The State’s Budgeting, Accounting and Recording System manual (BARS) is maintained by
the State’s Auditors office and prescribes accounting and recording practices for local
governments. According to BARS, the expectable procedures for making an internal loan
are: the legislative body must approve the loan by ordinance or resolution; needs to
include the lending and borrowing funds; the loan must have a scheduled plan of
repayment; the loan must have a reasonable rate of interest; reasonable assurance that
sufficient revenues exist to pay back on schedule so no permanent diversion of funds
results from failure to pay; finally, the lending funds need to be legally available for
investment.
B. Boyce recommends adoption of the Ordinance, approving an internal finance for the
LED Lighting Replacement Project in an amount not to exceed $2,245,000. D. Ralph
seconded the motion, which passed 2-0.
7. CONTINGENT LOAN AND SUPPORT AGREEMENT LANGUAGE.
Finance Director Aaron BeMiller recapped that in December 2014 the Finance Department
brought to the Operations Committee legislation that would amend the City’s current
Contingent and Support Agreement with the Public Facilities District (PFD). The
amendment would have changed the language in the agreement in how the contribution
the City makes toward PFD debt service payments is characterized. Current language
characterizes these contributions as loans and requires repayment plus interest. The
amended language would have changed the characterization of these debt service
Operations Committee Minutes
April 7, 2015
Page: 4
contributions from the City to subsidies with no expectation of repayment. The Operations
Committee sent this issue to full Council in December and the amendment was not
approved. It was requested by a Councilmember that finance bring this issue back to
Operations in the first quarter of 2015 for further consideration.
During full Council deliberations on the amendment it appeared the significant issue
Council wrestled with was addressing what would happen if the loan were forgiven and the
PFD had balance available after the bonds were retired. The City finance and law
departments have worked with Bond Counsel and we believe we have come up with
language that addresses both the characterizations of the City contributions toward PFD
debt service and any ending monetary balances in the PFD once the bonds are retired.

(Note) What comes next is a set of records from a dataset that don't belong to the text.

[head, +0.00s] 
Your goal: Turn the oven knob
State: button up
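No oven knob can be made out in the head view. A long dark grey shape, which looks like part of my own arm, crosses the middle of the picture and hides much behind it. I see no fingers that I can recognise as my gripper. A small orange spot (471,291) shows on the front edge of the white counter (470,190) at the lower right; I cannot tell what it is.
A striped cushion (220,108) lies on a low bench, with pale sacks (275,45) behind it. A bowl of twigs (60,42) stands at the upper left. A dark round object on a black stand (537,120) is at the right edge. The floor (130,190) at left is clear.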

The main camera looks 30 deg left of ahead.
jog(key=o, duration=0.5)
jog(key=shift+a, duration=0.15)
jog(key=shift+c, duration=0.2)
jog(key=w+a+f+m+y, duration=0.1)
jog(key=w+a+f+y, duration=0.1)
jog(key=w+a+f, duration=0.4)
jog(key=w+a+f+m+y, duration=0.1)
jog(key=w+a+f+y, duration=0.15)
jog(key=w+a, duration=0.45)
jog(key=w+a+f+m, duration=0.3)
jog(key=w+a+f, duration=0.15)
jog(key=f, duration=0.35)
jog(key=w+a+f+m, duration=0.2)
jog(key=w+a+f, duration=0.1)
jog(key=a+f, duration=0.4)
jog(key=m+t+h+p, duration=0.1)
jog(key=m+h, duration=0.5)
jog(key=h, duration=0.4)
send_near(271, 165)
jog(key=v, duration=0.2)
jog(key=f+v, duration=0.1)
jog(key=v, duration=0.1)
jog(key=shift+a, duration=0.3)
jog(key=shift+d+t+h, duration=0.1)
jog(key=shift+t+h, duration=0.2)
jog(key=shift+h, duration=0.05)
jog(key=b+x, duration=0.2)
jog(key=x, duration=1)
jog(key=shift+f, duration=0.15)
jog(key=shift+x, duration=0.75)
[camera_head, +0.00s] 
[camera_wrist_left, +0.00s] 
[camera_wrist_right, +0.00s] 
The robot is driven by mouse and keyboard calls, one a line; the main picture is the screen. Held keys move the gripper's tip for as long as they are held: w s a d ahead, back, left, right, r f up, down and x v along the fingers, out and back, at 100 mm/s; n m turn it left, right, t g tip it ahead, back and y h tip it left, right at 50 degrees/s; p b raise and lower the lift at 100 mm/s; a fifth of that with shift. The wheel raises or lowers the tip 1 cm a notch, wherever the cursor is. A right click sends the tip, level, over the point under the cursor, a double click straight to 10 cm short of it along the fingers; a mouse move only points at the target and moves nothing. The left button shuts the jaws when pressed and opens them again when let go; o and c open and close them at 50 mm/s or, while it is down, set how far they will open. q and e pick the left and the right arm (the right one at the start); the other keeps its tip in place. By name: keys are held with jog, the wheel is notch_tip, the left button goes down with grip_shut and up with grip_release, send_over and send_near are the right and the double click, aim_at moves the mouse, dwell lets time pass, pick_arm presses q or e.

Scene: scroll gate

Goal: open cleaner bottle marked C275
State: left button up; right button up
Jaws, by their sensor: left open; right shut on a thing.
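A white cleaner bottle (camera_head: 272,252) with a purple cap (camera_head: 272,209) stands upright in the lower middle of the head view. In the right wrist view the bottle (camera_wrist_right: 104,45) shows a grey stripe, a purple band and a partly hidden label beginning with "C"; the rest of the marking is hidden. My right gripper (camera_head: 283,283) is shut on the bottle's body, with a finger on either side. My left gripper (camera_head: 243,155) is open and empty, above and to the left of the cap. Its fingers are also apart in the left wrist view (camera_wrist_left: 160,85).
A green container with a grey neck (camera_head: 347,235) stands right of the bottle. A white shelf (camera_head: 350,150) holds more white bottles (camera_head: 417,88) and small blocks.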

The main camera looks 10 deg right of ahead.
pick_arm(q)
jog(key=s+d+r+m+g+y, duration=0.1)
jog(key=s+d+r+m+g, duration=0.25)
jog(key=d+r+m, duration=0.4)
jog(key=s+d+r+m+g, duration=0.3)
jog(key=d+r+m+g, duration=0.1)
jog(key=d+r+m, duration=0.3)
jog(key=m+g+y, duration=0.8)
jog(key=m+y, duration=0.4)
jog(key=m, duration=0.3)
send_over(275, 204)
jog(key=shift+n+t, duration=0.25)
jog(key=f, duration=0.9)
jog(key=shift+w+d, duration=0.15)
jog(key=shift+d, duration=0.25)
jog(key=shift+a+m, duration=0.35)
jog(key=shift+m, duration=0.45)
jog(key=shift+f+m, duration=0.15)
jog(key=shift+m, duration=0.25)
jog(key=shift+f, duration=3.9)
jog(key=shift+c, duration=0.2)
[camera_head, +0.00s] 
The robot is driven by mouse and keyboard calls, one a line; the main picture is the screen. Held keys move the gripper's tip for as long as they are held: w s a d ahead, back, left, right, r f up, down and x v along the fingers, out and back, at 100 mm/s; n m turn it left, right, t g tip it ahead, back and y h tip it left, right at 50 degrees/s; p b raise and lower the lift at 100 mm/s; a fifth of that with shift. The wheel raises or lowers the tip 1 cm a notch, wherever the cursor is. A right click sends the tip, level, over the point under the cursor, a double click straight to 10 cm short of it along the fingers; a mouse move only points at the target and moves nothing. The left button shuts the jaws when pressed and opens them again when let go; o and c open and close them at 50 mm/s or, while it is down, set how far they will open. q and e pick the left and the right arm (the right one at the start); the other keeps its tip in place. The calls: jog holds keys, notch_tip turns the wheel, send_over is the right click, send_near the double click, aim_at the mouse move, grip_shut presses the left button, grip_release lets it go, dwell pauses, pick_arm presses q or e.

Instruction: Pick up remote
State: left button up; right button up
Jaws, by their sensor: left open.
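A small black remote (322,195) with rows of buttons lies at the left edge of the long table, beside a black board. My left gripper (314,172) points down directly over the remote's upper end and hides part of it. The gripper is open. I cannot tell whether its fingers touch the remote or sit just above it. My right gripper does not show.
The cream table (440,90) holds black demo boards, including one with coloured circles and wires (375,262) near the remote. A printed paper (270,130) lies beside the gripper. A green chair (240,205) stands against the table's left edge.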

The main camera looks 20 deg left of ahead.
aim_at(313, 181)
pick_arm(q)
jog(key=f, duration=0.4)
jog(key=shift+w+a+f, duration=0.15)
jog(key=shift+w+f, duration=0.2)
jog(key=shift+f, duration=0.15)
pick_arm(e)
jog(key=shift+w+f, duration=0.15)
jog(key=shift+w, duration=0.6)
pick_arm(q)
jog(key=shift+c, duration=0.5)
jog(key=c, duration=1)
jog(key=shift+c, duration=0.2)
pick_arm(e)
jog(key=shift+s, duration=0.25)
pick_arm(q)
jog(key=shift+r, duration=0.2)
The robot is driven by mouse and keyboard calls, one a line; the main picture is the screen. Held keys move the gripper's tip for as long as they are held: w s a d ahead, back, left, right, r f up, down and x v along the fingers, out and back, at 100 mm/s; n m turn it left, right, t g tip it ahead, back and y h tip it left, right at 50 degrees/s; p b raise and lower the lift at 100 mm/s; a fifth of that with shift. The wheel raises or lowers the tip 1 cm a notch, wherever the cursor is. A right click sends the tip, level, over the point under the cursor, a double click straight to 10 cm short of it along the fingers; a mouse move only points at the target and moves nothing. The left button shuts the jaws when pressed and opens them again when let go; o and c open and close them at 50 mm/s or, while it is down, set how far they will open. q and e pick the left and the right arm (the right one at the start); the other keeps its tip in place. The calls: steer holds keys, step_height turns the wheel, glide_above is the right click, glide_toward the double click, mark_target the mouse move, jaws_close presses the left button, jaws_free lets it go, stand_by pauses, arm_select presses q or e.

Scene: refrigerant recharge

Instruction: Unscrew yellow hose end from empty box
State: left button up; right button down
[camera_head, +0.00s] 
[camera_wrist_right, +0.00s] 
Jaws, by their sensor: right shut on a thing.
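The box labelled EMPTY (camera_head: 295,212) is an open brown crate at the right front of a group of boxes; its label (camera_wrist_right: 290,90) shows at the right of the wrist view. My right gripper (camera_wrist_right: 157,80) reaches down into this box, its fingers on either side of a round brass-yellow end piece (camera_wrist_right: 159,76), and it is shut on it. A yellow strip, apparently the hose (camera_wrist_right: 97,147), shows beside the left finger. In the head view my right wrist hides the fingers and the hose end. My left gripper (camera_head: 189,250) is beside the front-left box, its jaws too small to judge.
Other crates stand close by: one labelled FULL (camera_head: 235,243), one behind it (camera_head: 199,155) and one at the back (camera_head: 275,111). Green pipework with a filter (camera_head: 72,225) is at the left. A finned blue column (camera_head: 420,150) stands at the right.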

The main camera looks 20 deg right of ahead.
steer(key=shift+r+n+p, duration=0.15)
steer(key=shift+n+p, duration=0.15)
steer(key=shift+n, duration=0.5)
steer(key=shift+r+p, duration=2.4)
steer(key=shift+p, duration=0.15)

However, as we continue to work through this issue other considerations have come
forward which need to be fully vetted and understood before finance is ready to seek
policy direction. These considerations include: how to handle the loan receivable the City
booked in 2014; how to address the possibility of refunding the PFD bonds in a few years;
status of the sales tax credit with a refunding, and; what is the best course of action for
the City to address these considerations with the PFD.
With a lot of these issues to be considered, the Committee would like this to go to a
Council Workshop to discuss in full. It is anticipated that more information can be brought
back by to the Operations Committee in the second quarter of 2015.
8. DIRECTOR’S REPORT
The meeting ended on a positive note with Finance Director Aaron BeMiller reporting
Standard and Poor’s (S&P) upgrading the city's general obligation bond rating from AA- to
AA with a stable outlook. In its report, S&P stated the increase reflected their view of the
city’s improved budgetary flexibility consistent with adoption of a business and occupation
(B&O) tax and an improved debt profile.
This rating adjustment is a strong validation that the city’s current budgetary and financial
practices are having a positive effect on our bottom line and strengthening our fiscal
position.
Mr. BeMiller congratulated Mayor Cooke and Council who have made paying down internal
debt and replenishing operating fund balances a priority. He continued to say while there
is still work to do on both fronts; the city is beginning to see the positive results from
those policy decisions.
The meeting was adjourned at 4:45 p.m. by D. Ralph.